Annabel è pura vitalità, è attratta dalla vita in tutte le sue manifestazioni, ha una devozione sacra per Charles Darwin ed è una naturalista appassionata. Enoch è un ragazzo smarrito, fuori dal tempo e, momentaneamente, anche dal mondo, è un adolescente ai margini di una vita che sembra non appartenergli. Entrambi sono attratti dalla morte, in modi e per motivi diversi. Il loro primo incontro avviene nel segno della macabra attrazione per la morte, durante una celebrazione funebre alla quale Enoch partecipa pur non conoscendo la persona scomparsa. Gus Van Sant non spiega, si limita a mostrare svelando lentamente. In Annabel e Enoch scorgiamo un’insolita fascinazione per la morte, una dipendenza causata dagli irrisolti della vita che si concretizza seguendo traiettorie distinte. Enoch l’ha sperimentata sulla propria pelle nei giorni di coma seguiti all’incidente che ha ucciso entrambi i genitori, ai quali non è riuscito a dare l’ultimo saluto. Frequenta i funerali di persone sconosciute alla ricerca di un surrogato sentimentale in grado di colmare il vuoto dell’ultimo saluto mancato. Annabel è una malata terminale consapevole del limite temporale che incombe e decisa a non sprecare un istante dei giorni che le restano. Cerca ossessivamente negli studi naturalistici la spiegazione della vita in relazione alla morte.
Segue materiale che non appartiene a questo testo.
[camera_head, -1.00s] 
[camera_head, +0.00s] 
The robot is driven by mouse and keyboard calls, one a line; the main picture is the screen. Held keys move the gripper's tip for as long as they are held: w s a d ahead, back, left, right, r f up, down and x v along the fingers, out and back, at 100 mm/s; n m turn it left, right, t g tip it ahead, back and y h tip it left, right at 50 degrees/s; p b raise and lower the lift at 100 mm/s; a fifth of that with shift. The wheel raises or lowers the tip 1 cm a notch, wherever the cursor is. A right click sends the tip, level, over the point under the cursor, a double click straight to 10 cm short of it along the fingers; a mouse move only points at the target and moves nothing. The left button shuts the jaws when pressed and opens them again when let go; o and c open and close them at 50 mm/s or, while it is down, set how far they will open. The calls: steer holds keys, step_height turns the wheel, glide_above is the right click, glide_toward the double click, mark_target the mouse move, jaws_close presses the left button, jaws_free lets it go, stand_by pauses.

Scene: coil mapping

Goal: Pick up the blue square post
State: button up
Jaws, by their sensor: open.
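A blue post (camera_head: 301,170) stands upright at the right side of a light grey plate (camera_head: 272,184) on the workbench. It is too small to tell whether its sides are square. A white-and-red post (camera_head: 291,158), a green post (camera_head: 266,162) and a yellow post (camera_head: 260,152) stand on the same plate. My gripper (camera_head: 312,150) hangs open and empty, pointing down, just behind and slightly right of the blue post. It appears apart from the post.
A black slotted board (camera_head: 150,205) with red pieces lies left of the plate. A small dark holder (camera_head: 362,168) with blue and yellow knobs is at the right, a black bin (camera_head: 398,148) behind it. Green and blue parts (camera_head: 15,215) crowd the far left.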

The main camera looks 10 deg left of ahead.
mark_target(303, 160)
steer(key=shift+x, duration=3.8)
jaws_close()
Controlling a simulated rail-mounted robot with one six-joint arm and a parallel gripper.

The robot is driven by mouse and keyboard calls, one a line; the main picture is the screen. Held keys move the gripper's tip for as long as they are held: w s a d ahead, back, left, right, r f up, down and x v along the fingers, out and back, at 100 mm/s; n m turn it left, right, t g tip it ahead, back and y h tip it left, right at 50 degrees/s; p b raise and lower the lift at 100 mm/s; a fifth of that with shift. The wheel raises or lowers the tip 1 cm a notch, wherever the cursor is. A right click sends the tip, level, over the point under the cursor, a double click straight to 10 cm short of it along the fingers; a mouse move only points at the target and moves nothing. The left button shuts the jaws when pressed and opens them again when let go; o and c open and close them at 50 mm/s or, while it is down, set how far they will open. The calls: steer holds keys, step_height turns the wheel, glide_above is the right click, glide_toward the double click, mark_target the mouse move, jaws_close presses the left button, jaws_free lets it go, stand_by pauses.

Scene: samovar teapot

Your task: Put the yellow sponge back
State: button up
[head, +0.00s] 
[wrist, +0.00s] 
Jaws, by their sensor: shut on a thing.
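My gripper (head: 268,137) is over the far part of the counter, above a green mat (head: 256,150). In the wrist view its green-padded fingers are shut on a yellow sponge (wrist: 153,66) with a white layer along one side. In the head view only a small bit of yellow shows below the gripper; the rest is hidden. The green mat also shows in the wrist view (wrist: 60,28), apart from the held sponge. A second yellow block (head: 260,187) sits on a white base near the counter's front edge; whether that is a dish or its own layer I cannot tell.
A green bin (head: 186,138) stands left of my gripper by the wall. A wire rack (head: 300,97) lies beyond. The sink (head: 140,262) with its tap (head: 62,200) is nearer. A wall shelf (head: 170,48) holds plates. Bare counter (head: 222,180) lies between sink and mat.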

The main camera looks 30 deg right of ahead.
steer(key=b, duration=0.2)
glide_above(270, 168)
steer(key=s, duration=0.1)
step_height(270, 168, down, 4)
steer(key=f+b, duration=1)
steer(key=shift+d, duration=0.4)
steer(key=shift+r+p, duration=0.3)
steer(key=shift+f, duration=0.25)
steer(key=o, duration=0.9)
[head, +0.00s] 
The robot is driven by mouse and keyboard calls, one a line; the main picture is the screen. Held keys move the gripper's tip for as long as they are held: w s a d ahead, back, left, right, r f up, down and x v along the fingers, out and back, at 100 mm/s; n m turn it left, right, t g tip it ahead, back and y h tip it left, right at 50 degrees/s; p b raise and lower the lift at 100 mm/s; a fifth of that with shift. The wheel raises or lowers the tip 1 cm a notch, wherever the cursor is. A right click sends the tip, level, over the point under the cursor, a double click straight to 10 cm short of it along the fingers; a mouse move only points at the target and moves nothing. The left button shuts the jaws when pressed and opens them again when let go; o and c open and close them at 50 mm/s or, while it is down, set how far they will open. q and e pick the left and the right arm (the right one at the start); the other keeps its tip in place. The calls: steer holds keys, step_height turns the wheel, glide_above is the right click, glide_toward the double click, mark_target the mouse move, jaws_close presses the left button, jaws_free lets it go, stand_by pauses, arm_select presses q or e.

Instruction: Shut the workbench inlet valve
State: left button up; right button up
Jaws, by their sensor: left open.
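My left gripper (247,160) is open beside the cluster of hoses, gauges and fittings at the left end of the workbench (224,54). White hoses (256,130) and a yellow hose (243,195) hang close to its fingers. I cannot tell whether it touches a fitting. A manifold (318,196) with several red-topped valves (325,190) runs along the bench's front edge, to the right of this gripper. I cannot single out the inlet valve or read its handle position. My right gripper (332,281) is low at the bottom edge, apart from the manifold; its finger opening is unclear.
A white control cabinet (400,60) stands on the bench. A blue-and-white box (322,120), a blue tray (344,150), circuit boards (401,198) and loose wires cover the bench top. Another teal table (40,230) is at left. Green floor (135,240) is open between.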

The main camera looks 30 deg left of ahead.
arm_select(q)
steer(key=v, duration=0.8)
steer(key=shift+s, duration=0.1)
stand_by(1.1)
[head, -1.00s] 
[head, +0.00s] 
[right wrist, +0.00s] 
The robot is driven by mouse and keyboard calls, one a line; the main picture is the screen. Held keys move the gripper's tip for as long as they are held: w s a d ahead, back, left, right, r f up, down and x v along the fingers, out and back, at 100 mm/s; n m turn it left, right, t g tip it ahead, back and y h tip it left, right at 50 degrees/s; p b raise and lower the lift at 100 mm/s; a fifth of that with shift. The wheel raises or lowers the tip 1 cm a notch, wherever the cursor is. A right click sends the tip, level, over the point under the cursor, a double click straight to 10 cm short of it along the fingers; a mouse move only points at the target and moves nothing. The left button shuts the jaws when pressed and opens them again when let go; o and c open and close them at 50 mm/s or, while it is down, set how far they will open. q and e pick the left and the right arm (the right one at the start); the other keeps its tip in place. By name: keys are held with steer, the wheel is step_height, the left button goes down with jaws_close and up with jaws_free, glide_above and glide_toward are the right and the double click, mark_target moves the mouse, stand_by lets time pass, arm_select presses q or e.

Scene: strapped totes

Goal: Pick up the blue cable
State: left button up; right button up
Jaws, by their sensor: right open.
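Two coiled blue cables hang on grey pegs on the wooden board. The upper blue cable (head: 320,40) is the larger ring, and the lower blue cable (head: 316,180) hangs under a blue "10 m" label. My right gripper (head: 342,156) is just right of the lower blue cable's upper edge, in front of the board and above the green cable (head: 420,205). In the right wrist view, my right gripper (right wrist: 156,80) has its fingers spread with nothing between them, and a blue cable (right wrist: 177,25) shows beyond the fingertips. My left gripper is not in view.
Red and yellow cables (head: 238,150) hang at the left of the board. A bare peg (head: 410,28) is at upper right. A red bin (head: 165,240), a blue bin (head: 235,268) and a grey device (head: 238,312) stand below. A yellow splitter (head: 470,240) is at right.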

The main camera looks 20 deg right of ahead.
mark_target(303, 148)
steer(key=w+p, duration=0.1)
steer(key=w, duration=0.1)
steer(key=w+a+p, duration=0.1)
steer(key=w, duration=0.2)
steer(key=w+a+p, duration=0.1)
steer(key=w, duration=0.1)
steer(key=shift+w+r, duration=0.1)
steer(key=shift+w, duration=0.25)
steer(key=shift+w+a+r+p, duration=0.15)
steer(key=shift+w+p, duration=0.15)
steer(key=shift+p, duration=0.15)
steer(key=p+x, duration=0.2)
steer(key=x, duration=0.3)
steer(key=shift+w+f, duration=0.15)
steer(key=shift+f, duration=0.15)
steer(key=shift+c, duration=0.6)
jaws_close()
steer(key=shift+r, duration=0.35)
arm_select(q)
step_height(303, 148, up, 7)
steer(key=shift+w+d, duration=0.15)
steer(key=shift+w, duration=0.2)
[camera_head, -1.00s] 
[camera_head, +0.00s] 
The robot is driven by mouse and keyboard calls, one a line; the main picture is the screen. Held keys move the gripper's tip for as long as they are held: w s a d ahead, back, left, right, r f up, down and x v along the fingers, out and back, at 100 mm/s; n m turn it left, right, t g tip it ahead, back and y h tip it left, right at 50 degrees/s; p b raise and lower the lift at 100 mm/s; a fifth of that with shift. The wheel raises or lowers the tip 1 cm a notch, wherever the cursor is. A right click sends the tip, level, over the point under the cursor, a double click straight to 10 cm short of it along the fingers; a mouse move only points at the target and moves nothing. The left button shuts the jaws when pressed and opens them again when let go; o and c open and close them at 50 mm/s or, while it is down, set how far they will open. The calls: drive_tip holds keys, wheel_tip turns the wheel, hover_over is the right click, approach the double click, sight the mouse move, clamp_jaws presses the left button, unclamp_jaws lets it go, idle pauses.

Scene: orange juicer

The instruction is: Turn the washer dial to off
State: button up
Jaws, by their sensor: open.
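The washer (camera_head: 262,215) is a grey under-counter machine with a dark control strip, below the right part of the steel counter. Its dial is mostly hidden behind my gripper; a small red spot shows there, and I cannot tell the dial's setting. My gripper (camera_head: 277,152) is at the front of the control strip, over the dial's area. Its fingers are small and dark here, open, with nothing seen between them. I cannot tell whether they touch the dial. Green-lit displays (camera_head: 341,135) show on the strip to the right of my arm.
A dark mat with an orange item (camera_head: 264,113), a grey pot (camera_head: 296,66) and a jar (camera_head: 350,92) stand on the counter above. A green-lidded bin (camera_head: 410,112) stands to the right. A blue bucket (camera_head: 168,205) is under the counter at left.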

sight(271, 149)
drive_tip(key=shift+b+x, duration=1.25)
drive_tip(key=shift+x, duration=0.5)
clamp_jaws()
Lo ‘spettatore degli estremi saluti’ Enoch si offre di partecipare alla morte di Annabel guidandola, ignaro del cammino verso la guarigione che non senza intoppi sta per intraprendere.
Con la delicatezza di cui è capace e con l’originalità della trattazione, Gus Van Sant osserva lo scontro delle pulsioni vitali e mortifere – Eros e Thanatos – nella solitudine dei due protagonisti e nell’incontro tra i rispettivi universi, mostrando come solo dall’equilibrio dei due elementi in lotta possa derivare la rinascita dell’individuo. Enoch è pericolosamente sbilanciato verso l’annientamento di sé, è un corpo schiacciato dal peso della morte a cui non ha saputo contrapporre nessuna forza salvifica, è un adolescente intrappolato in uno stato di sospensione e rintanato in una non-vita dove l’unico contatto accettato è quello del fantasma Hiroshi (Ryo Kase), pilota kamikaze della Seconda Guerra Mondiale. Annabel è la quintessenza dell’energia, è la vita che si ribella alla morte, è un fiore rigoglioso che sta per essere reciso e per questo accoglie con sconfinata gratitudine ogni attimo strappato all’aldilà. E’ l’amore tenero sbocciato tra due esistenze fragili e sofferte a estirpare la paura del vuoto, un amore danneggiato e rinvigorito al tempo stesso dalla consapevolezza della mortalità.
Ritornando sulle tracce perturbate Paranoid Park, Van Sant tratta ancora una volta le angosce adolescenziali calandosi senza protezioni in un mondo dal quale gli adulti sono esclusi perché incapaci di comprendere. Con Restless è il legame sentimentale a farsi scenario da cui osservare le agitazioni giovanili dilaniate, questa volta, dal funambolico conflitto tra Eros e Thanatos. L’assunto di base è che nella morte l’esistenza trova la sua ragion d’essere, nella negazione dell’eternità prende corpo l’accettazione di un domani benevolo, nella consapevolezza della finitezza si attua la cessazione del dolore. La morte è un agente indecifrabile e condizionante, inizialmente mal gestito, che necessita di un viatico raggiungibile solo attraverso l’amore: dalla dissennata attrazione per essa all’approccio irriverente e giocoso, dalla messa in scena dissacrante al fallimentare tentativo di domarla e scacciarla, Enoch e Annabel sperimentano i propri limiti e li accettano, conquistando la libertà spirituale nel momento della resa all’imponderabile.